To make these tests easier, Stile contains some simple functions to bin your data. Two of
them–stile.BinStep
and
stile.BinList
–have simple, predefined ways of acting on your
data set. The third, stile.BinFunction
, uses user-defined
functions to split your data.
Basic interface¶
To start binning your data, you create a Bin*
object that will contain binning
definitions. For instance, if you wanted to bin the ra
column in 10 bins:
>>> bin_object = stile.BinStep(field='ra', n_bins=10, low=0, high=360)
To use it, call the object; it returns a list of objects which you can apply to your data to produce properly binned subsets.
>>> for single_bin in bin_object():
>>> binned_data = single_bin(data)
binned_data
is a subset of data
with the same format.
The single_bin
above is actually another class called a stile.binning.SingleBin
. It
knows its boundaries and it also contains a string you can use in program outputs.
>>> single_bin = bin_object()[0]
>>> print single_bin.low
0.0
>>> print single_bin.hi
36.0
>>> print single_bin.short_name
'0'
Types of binning schemes¶
The stile.BinList
is the simplest class. To create it, call it
with a list of bin edges and a field name (see the Data structure documentation for more information
on field names).
>>> bin_list_object = stile.BinList(field='g1',
bin_list=[-10, -1, -0.5, -0.3, -0.1, -0.05, 0, 0.05, 0.1, 0.3, 0.5, 1, 10])
stile.BinStep
is also fairly simple. It generates bins that are
equally spaced in linear or log space based on the provided arguments. It is created using at
least three of the arguments low
(the low edge of the lowest bin), high
(the high edge of
the highest bin), n_bins
(the number of bins to create), and step
(the step size for the
bin). All four arguments may be passed, but will be checked for consistency if so.
>>> bin_step_object = stile.BinStep(field='g2', low=-2, high=2, step=0.1)
>>> bin_step_object = stile.BinStep(field='g2', low=-2, high=2, n_bins=40)
will create identical binning schemes.
Finally, stile.BinFunction
is available for more complex
binning schemes, especially those that rely on more than one field of data. To use it, you will
need a function that either 1) accepts an entire data array (with fields defined as described
in Data structure) and returns a vector of integers corresponding to the bin number for each row in
the data array, or 2) accepts an entire data array plus an integer bin number and returns a Boolean
mask. You will also need to specify the maximum expected number of bins, either as an argument
passed to the constructor or as an attribute of the function. Then, you define the bin object as
>>> bin_function_object = stile.BinFunction(func, n_bins=n_bins)

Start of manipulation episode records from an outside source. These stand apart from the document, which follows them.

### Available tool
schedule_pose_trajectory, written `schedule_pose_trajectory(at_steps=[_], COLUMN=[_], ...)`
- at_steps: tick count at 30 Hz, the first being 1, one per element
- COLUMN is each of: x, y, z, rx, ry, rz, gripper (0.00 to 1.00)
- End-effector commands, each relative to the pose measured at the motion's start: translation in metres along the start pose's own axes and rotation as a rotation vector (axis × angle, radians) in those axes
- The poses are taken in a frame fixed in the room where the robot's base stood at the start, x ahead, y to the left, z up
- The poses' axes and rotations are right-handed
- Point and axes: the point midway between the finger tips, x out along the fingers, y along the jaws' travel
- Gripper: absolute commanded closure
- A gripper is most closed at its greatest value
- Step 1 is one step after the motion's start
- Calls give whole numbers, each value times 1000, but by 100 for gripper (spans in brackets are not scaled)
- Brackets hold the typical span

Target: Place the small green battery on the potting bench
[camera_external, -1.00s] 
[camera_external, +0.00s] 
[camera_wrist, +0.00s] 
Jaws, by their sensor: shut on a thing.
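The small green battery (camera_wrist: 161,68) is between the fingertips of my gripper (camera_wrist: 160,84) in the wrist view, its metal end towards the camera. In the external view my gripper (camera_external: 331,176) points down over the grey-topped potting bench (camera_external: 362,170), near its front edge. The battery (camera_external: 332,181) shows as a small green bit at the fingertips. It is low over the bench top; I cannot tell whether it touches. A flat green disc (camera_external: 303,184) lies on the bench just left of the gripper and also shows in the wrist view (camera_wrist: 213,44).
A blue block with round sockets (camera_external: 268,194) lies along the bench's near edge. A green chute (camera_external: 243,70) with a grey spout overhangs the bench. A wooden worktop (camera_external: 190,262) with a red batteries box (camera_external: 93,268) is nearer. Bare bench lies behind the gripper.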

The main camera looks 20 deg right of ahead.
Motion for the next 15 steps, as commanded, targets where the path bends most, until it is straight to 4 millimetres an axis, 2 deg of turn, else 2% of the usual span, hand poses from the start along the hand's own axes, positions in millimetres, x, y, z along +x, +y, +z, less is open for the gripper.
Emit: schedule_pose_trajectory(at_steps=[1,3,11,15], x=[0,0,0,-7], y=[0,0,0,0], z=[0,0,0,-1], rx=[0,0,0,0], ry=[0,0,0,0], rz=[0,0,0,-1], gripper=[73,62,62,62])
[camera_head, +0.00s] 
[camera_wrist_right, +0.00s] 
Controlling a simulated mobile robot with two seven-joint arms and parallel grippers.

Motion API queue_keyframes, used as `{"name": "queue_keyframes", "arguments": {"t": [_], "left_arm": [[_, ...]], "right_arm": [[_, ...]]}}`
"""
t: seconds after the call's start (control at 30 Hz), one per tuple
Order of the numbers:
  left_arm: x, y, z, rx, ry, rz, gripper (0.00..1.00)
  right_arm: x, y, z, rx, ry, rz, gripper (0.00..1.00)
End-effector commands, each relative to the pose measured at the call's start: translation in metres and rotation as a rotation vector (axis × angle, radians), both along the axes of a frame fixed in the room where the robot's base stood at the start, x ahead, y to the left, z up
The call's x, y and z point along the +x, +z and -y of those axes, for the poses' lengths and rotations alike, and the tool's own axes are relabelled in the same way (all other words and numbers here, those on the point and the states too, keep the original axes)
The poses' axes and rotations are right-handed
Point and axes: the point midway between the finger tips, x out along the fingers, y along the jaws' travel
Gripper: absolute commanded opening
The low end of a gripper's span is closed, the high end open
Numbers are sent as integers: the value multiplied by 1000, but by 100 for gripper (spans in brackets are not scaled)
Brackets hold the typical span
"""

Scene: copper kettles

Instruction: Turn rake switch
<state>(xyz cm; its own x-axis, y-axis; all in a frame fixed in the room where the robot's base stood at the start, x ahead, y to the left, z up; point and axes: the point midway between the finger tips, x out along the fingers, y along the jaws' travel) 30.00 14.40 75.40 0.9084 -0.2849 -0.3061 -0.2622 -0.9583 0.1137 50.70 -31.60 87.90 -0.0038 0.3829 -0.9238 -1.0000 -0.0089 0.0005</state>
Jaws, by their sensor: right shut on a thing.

if the function returns a vector of bin indices, or
>>> bin_function_object = stile.BinFunction(func, n_bins=n_bins, returns_bools=True)
if it returns Boolean masks. This object can be called like any other Bin*
object to
create a list of callable objects, and it will work with stile.ExpandBinList
as well. However, the child objects it creates when you call it
don’t have .low
or .high
attributes, so any automatic processing or looping that assumes
these attributes exist (such as for naming files) will fail.
Combining binning schemes¶
Maybe you have two binning schemes you’d like to use at once: a binning in magnitude and a binning
in galaxy weight 'w'
. There is a function, stile.ExpandBinList
, to automatically loop through all the possible pairs of those
binning schemes.
Note
The interface for ExpandBinList()
may be changing in the near future–see Stile issue 82.
stile.ExpandBinList
returns a list of lists. The inner
lists are all possible pairs (tuples) of the binning schemes passed to the function. So, for
example, given the magnitude binning object magnitude_bin_object
and the galaxy weight binning
object weight_bin_object
, the data would be binned like this:
>>> for bin_set in stile.ExpandBinList(magnitude_bin_object, weight_bin_object):
>>> binned_data = data
>>> for bin in bin_set:
>>> binned_data = bin(binned_data)
stile.ExpandBinList
can accept any number of bin objects as
arguments (including none). In the lists it returns, the first object passed as an argument
changes most slowly, followed by the second, etc (so the first item in the list it returns will be
[magnitude_bin_object_0, weight_bin_object_0]
, the second will be
[magnitude_bin_object_0, weight_bin_object_1]
, etc).